I LOVE this. So, so true. We need to be replaceable so the ministry isn’t focused on us – it’s focused on Christ.
Everything changes, people move on, but Christ is constant.
I am in my first year of m.s. ministry and about 8 months in this idea wrecked my view of ministry. Because of this seeming the most effective and biblical I am shifting everything I do to fit the vision of “equipping the saints” or empowering others. Thanks for even more help with this blog.

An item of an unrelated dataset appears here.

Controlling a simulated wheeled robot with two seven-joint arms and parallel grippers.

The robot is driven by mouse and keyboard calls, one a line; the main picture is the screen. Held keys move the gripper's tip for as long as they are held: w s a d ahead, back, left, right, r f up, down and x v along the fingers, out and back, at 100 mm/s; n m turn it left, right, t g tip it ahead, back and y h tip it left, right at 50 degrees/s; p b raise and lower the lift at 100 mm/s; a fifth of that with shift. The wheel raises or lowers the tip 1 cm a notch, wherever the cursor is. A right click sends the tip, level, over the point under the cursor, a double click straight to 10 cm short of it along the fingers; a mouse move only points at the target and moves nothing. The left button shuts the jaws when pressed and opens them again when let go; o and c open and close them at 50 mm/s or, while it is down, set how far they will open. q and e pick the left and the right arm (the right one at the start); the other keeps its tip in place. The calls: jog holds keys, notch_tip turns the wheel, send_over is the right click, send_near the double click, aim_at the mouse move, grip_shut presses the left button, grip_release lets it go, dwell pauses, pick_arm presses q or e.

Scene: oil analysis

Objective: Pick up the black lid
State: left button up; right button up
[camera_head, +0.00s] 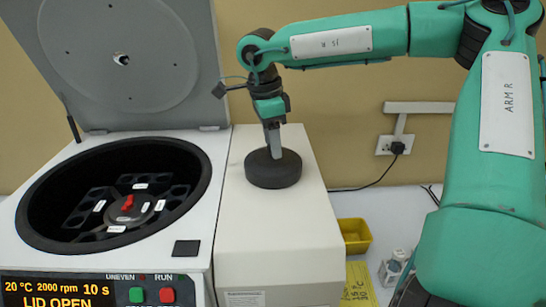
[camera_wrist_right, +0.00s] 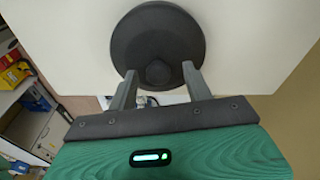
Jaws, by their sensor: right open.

To encourage you and the others who do what you do in uthmin.net, since shifting to this focus we have seen our leadership team grow by 12 leaders in 6 months and our numbers go from 80’s-90’s to 120’s in 6 months! Its been amazing how truly powerful it is to have each student feel like they have a personal pastor “group leader”. Thank you! Just wanted to encourage you in the same way you do with all of the things you write for us.
This pumped me up! –
I’m talking about giving away so much meaningful ministry to our volunteers that it actually puts a strain on our egos.
Great post Elle!
SO MUCH YES.
Nailed it 🙂
Interesting, I’ve done exactly what you prescribed in this post and I thought I was a failure for doing it. I’ve been afraid that I have given my volunteers too much authority, but the ministry itself is alive and well! Like you mentioned, it hurts my ego beyond imagination, but now that I may be moving on to another assignment, I know my current youth group will be just fine after I leave. And it’s because the volunteers know exactly what to do with the “new” authority they already have.